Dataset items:
============================================================

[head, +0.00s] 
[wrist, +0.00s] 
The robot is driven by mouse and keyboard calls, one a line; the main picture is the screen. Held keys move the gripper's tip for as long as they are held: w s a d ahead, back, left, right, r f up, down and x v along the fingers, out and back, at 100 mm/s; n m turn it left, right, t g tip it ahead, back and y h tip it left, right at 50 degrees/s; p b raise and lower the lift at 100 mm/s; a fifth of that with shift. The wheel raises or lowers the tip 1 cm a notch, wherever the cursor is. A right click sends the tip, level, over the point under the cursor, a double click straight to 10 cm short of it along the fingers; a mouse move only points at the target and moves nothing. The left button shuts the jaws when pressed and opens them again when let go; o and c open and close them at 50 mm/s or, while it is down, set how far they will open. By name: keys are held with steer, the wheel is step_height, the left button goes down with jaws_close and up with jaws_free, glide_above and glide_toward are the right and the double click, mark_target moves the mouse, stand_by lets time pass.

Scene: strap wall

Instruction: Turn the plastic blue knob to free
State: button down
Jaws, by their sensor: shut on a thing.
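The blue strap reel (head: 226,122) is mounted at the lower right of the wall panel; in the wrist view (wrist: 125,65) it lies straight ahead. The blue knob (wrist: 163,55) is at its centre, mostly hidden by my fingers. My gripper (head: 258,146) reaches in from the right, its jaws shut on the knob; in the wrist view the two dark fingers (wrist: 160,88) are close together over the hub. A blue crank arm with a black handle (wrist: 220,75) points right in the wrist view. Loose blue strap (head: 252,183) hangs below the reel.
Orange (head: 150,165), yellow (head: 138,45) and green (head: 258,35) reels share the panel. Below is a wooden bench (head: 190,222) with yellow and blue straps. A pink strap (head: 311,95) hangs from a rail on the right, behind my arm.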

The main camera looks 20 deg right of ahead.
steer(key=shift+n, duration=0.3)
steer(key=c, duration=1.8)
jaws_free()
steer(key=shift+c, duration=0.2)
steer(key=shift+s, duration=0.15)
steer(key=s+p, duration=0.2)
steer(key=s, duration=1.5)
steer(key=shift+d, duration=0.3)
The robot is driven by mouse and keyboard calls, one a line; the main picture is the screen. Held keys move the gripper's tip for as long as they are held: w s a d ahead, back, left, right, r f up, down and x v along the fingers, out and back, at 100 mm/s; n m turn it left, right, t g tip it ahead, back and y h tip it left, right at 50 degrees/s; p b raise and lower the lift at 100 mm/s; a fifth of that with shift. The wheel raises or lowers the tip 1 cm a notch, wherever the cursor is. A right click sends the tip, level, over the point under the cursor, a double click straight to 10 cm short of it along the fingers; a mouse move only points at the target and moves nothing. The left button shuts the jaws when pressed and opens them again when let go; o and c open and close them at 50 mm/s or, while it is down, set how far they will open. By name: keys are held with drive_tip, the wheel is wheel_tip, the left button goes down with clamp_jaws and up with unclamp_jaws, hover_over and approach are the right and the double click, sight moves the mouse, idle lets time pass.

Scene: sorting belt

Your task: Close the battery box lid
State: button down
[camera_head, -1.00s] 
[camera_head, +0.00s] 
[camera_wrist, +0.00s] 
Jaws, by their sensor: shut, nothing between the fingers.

============================================================

Set exercise:
Go through the material line by line. Show each line that contains the string "Scene".

Output of the exercise:
Scene: strap wall
Scene: sorting belt

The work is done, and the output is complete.